## Job:
Repeat every line of the listing below exactly, minus the pictures.

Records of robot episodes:

****************

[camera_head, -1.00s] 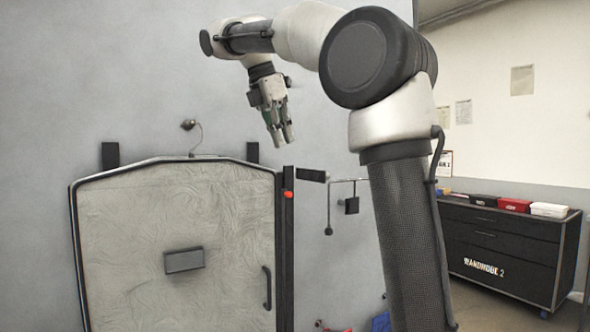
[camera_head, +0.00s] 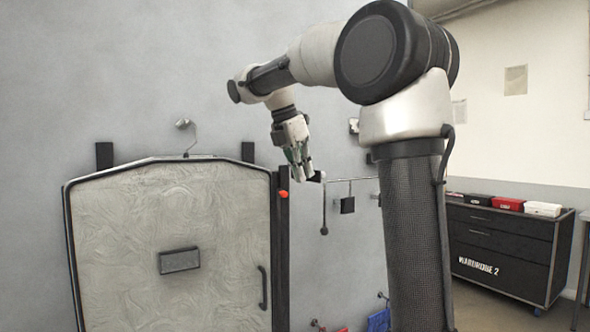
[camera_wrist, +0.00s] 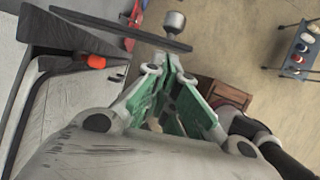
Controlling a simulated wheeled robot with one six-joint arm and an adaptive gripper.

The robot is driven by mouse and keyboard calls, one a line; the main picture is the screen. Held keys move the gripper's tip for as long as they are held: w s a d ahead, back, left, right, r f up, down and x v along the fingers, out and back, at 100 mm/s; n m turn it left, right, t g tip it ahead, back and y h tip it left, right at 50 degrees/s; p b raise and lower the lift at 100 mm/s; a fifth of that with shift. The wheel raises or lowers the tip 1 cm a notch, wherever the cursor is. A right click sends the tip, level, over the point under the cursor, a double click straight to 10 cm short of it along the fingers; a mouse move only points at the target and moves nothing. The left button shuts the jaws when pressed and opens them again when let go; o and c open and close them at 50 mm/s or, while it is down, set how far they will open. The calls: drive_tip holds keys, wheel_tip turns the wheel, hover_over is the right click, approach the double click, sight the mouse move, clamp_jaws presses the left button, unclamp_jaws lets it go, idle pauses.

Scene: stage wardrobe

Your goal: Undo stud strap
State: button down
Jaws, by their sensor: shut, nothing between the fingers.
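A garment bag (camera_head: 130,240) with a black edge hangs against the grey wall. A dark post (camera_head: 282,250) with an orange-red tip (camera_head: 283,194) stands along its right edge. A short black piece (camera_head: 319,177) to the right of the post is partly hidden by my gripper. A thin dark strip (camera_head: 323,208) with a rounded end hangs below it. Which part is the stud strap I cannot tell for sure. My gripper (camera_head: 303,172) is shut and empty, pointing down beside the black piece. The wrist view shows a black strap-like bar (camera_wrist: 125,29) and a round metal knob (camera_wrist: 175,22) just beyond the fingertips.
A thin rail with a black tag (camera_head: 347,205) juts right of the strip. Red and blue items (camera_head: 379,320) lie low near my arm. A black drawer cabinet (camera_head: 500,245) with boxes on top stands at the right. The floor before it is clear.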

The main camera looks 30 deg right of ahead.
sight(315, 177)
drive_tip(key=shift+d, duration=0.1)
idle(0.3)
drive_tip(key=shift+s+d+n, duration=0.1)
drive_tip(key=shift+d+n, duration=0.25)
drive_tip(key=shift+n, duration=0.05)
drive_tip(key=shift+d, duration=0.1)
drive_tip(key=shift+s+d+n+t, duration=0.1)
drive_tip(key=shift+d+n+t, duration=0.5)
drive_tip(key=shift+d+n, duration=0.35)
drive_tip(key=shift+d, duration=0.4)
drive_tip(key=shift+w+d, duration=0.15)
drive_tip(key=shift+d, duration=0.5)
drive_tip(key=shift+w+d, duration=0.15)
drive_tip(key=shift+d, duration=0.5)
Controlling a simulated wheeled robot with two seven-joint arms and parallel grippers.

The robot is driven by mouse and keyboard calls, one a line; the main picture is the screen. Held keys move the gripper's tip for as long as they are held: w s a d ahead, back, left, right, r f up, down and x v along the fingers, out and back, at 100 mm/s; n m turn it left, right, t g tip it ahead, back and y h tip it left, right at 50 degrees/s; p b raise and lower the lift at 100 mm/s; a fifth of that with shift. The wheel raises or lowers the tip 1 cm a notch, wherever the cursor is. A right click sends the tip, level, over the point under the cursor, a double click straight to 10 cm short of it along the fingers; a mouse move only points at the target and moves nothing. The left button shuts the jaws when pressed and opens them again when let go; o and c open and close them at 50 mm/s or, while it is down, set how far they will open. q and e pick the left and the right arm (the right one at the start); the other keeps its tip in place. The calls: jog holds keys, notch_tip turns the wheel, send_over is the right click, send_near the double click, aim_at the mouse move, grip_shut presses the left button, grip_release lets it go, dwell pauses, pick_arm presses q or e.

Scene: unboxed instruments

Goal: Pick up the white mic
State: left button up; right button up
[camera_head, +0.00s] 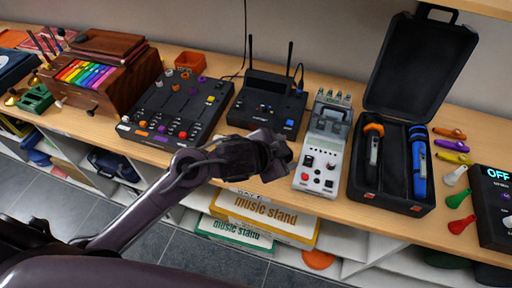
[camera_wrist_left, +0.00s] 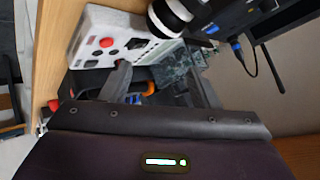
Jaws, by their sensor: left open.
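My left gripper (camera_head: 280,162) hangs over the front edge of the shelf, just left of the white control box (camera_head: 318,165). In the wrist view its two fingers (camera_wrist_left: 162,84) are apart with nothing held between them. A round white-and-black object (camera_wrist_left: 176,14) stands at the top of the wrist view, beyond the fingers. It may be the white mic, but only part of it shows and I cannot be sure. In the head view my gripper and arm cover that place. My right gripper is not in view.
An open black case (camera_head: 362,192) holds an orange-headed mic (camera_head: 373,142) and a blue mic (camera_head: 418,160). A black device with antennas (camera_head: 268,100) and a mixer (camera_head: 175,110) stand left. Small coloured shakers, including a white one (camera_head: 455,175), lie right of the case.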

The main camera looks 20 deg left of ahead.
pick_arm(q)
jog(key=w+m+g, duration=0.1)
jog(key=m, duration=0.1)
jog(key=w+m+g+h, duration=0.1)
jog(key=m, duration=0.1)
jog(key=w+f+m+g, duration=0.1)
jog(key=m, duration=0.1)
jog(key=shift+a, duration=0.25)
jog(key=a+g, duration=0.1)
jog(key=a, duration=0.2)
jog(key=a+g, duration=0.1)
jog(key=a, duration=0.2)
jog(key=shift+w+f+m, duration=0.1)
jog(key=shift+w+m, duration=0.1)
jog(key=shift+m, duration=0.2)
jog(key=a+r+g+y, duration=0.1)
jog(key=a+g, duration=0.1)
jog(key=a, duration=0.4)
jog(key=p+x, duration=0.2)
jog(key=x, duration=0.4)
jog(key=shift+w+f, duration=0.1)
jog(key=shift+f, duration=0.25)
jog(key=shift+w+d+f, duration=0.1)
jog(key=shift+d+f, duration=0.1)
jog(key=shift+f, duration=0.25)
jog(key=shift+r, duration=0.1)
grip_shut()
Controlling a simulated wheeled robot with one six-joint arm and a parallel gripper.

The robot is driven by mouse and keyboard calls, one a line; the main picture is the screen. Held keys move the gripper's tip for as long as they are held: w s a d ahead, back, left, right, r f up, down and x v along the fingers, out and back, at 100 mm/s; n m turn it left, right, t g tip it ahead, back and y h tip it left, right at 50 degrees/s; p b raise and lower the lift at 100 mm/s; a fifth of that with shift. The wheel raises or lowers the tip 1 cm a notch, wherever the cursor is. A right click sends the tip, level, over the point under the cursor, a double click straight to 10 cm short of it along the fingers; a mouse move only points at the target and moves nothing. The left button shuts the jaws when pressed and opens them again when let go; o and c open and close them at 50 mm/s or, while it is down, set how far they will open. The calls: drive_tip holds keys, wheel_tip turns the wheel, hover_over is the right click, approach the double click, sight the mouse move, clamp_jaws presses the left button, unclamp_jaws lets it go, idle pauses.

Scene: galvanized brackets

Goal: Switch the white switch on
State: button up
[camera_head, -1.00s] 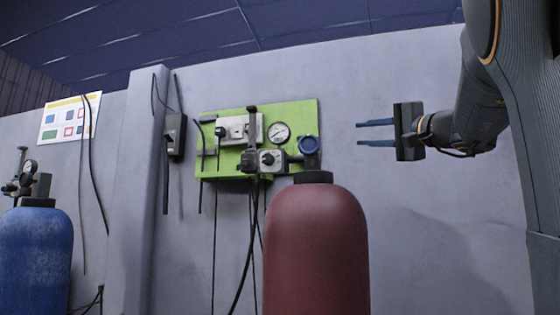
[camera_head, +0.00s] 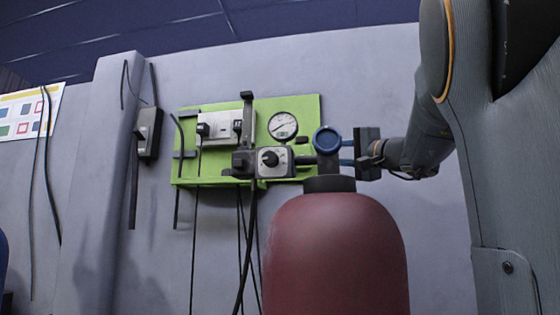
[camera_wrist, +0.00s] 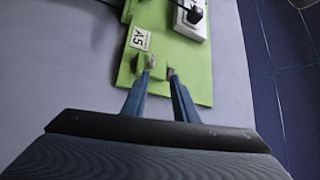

****************

## Result of the task:
[camera_head, -1.00s] 
[camera_head, +0.00s] 
[camera_wrist, +0.00s] 
Controlling a simulated wheeled robot with one six-joint arm and an adaptive gripper.

The robot is driven by mouse and keyboard calls, one a line; the main picture is the screen. Held keys move the gripper's tip for as long as they are held: w s a d ahead, back, left, right, r f up, down and x v along the fingers, out and back, at 100 mm/s; n m turn it left, right, t g tip it ahead, back and y h tip it left, right at 50 degrees/s; p b raise and lower the lift at 100 mm/s; a fifth of that with shift. The wheel raises or lowers the tip 1 cm a notch, wherever the cursor is. A right click sends the tip, level, over the point under the cursor, a double click straight to 10 cm short of it along the fingers; a mouse move only points at the target and moves nothing. The left button shuts the jaws when pressed and opens them again when let go; o and c open and close them at 50 mm/s or, while it is down, set how far they will open. The calls: drive_tip holds keys, wheel_tip turns the wheel, hover_over is the right click, approach the double click, sight the mouse move, clamp_jaws presses the left button, unclamp_jaws lets it go, idle pauses.

Scene: stage wardrobe

Your goal: Undo stud strap
State: button down
Jaws, by their sensor: shut, nothing between the fingers.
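A garment bag (camera_head: 130,240) with a black edge hangs against the grey wall. A dark post (camera_head: 282,250) with an orange-red tip (camera_head: 283,194) stands along its right edge. A short black piece (camera_head: 319,177) to the right of the post is partly hidden by my gripper. A thin dark strip (camera_head: 323,208) with a rounded end hangs below it. Which part is the stud strap I cannot tell for sure. My gripper (camera_head: 303,172) is shut and empty, pointing down beside the black piece. The wrist view shows a black strap-like bar (camera_wrist: 125,29) and a round metal knob (camera_wrist: 175,22) just beyond the fingertips.
A thin rail with a black tag (camera_head: 347,205) juts right of the strip. Red and blue items (camera_head: 379,320) lie low near my arm. A black drawer cabinet (camera_head: 500,245) with boxes on top stands at the right. The floor before it is clear.

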The main camera looks 30 deg right of ahead.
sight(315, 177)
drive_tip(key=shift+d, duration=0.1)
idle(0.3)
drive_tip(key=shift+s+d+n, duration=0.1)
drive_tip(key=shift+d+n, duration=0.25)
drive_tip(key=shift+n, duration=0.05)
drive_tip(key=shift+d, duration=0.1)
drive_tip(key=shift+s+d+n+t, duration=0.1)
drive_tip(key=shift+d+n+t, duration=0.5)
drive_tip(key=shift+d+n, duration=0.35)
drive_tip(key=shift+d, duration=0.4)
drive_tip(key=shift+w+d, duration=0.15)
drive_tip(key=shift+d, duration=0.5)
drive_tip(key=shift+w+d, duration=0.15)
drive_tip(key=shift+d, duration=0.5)
Controlling a simulated wheeled robot with two seven-joint arms and parallel grippers.

The robot is driven by mouse and keyboard calls, one a line; the main picture is the screen. Held keys move the gripper's tip for as long as they are held: w s a d ahead, back, left, right, r f up, down and x v along the fingers, out and back, at 100 mm/s; n m turn it left, right, t g tip it ahead, back and y h tip it left, right at 50 degrees/s; p b raise and lower the lift at 100 mm/s; a fifth of that with shift. The wheel raises or lowers the tip 1 cm a notch, wherever the cursor is. A right click sends the tip, level, over the point under the cursor, a double click straight to 10 cm short of it along the fingers; a mouse move only points at the target and moves nothing. The left button shuts the jaws when pressed and opens them again when let go; o and c open and close them at 50 mm/s or, while it is down, set how far they will open. q and e pick the left and the right arm (the right one at the start); the other keeps its tip in place. The calls: jog holds keys, notch_tip turns the wheel, send_over is the right click, send_near the double click, aim_at the mouse move, grip_shut presses the left button, grip_release lets it go, dwell pauses, pick_arm presses q or e.

Scene: unboxed instruments

Goal: Pick up the white mic
State: left button up; right button up
[camera_head, +0.00s] 
[camera_wrist_left, +0.00s] 
Jaws, by their sensor: left open.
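My left gripper (camera_head: 280,162) hangs over the front edge of the shelf, just left of the white control box (camera_head: 318,165). In the wrist view its two fingers (camera_wrist_left: 162,84) are apart with nothing held between them. A round white-and-black object (camera_wrist_left: 176,14) stands at the top of the wrist view, beyond the fingers. It may be the white mic, but only part of it shows and I cannot be sure. In the head view my gripper and arm cover that place. My right gripper is not in view.
An open black case (camera_head: 362,192) holds an orange-headed mic (camera_head: 373,142) and a blue mic (camera_head: 418,160). A black device with antennas (camera_head: 268,100) and a mixer (camera_head: 175,110) stand left. Small coloured shakers, including a white one (camera_head: 455,175), lie right of the case.

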The main camera looks 20 deg left of ahead.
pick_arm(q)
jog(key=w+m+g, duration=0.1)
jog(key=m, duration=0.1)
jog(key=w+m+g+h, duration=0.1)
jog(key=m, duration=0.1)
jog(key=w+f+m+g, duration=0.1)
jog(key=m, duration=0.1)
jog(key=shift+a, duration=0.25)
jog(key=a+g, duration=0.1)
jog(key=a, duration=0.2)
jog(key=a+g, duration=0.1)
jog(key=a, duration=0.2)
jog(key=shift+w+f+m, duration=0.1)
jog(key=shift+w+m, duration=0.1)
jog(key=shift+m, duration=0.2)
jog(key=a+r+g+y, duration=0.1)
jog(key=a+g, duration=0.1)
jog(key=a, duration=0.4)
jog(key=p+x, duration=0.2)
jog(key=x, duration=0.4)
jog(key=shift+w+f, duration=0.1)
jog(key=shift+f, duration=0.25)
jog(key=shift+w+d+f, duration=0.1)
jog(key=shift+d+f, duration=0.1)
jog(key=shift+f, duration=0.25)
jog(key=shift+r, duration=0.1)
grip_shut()
Controlling a simulated wheeled robot with one six-joint arm and a parallel gripper.

The robot is driven by mouse and keyboard calls, one a line; the main picture is the screen. Held keys move the gripper's tip for as long as they are held: w s a d ahead, back, left, right, r f up, down and x v along the fingers, out and back, at 100 mm/s; n m turn it left, right, t g tip it ahead, back and y h tip it left, right at 50 degrees/s; p b raise and lower the lift at 100 mm/s; a fifth of that with shift. The wheel raises or lowers the tip 1 cm a notch, wherever the cursor is. A right click sends the tip, level, over the point under the cursor, a double click straight to 10 cm short of it along the fingers; a mouse move only points at the target and moves nothing. The left button shuts the jaws when pressed and opens them again when let go; o and c open and close them at 50 mm/s or, while it is down, set how far they will open. The calls: drive_tip holds keys, wheel_tip turns the wheel, hover_over is the right click, approach the double click, sight the mouse move, clamp_jaws presses the left button, unclamp_jaws lets it go, idle pauses.

Scene: galvanized brackets

Goal: Switch the white switch on
State: button up
[camera_head, -1.00s] 
[camera_head, +0.00s] 
[camera_wrist, +0.00s] 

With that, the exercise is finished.